> **Your objective**: Transcribe the material below exactly as it appears.

** BEGIN **

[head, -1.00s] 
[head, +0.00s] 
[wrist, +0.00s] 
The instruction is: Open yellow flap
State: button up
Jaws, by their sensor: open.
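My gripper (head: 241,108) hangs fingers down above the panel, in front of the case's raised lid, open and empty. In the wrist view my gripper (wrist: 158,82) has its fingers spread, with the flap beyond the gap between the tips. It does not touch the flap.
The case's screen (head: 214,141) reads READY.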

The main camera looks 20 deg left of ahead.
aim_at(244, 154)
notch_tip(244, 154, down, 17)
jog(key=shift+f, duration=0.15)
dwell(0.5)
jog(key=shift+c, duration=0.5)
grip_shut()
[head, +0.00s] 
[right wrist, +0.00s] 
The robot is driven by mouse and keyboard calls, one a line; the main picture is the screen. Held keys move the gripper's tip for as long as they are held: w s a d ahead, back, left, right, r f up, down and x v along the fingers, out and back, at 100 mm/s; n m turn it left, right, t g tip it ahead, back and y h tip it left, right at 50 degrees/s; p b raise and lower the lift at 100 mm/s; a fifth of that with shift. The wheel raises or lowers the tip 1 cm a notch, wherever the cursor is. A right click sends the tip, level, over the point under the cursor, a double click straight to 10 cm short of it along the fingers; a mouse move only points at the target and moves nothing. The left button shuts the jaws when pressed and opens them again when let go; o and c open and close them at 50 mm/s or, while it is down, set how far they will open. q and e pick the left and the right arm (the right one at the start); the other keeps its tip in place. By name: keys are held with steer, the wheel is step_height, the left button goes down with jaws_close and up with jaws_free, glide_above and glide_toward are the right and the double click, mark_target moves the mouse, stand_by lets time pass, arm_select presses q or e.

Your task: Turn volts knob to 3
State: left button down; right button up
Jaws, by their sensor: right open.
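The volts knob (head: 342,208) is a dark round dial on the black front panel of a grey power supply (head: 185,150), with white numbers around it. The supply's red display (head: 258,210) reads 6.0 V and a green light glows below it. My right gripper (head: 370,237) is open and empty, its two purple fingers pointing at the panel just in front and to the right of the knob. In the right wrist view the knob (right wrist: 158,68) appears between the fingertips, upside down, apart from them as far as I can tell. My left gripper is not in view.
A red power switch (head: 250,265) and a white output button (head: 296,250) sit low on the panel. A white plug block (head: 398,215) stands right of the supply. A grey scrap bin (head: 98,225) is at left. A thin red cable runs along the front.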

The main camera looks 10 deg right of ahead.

** END **

> **Exercise answer**:
[head, -1.00s] 
[head, +0.00s] 
[wrist, +0.00s] 
The instruction is: Open yellow flap
State: button up
Jaws, by their sensor: open.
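My gripper (head: 241,108) hangs fingers down above the panel, in front of the case's raised lid, open and empty. In the wrist view my gripper (wrist: 158,82) has its fingers spread, with the flap beyond the gap between the tips. It does not touch the flap.
The case's screen (head: 214,141) reads READY.

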The main camera looks 20 deg left of ahead.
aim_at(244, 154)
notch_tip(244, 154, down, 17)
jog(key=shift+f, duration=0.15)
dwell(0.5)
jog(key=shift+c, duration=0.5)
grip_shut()
[head, +0.00s] 
[right wrist, +0.00s] 
The robot is driven by mouse and keyboard calls, one a line; the main picture is the screen. Held keys move the gripper's tip for as long as they are held: w s a d ahead, back, left, right, r f up, down and x v along the fingers, out and back, at 100 mm/s; n m turn it left, right, t g tip it ahead, back and y h tip it left, right at 50 degrees/s; p b raise and lower the lift at 100 mm/s; a fifth of that with shift. The wheel raises or lowers the tip 1 cm a notch, wherever the cursor is. A right click sends the tip, level, over the point under the cursor, a double click straight to 10 cm short of it along the fingers; a mouse move only points at the target and moves nothing. The left button shuts the jaws when pressed and opens them again when let go; o and c open and close them at 50 mm/s or, while it is down, set how far they will open. q and e pick the left and the right arm (the right one at the start); the other keeps its tip in place. By name: keys are held with steer, the wheel is step_height, the left button goes down with jaws_close and up with jaws_free, glide_above and glide_toward are the right and the double click, mark_target moves the mouse, stand_by lets time pass, arm_select presses q or e.

Your task: Turn volts knob to 3
State: left button down; right button up
Jaws, by their sensor: right open.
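The volts knob (head: 342,208) is a dark round dial on the black front panel of a grey power supply (head: 185,150), with white numbers around it. The supply's red display (head: 258,210) reads 6.0 V and a green light glows below it. My right gripper (head: 370,237) is open and empty, its two purple fingers pointing at the panel just in front and to the right of the knob. In the right wrist view the knob (right wrist: 158,68) appears between the fingertips, upside down, apart from them as far as I can tell. My left gripper is not in view.
A red power switch (head: 250,265) and a white output button (head: 296,250) sit low on the panel. A white plug block (head: 398,215) stands right of the supply. A grey scrap bin (head: 98,225) is at left. A thin red cable runs along the front.

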The main camera looks 10 deg right of ahead.

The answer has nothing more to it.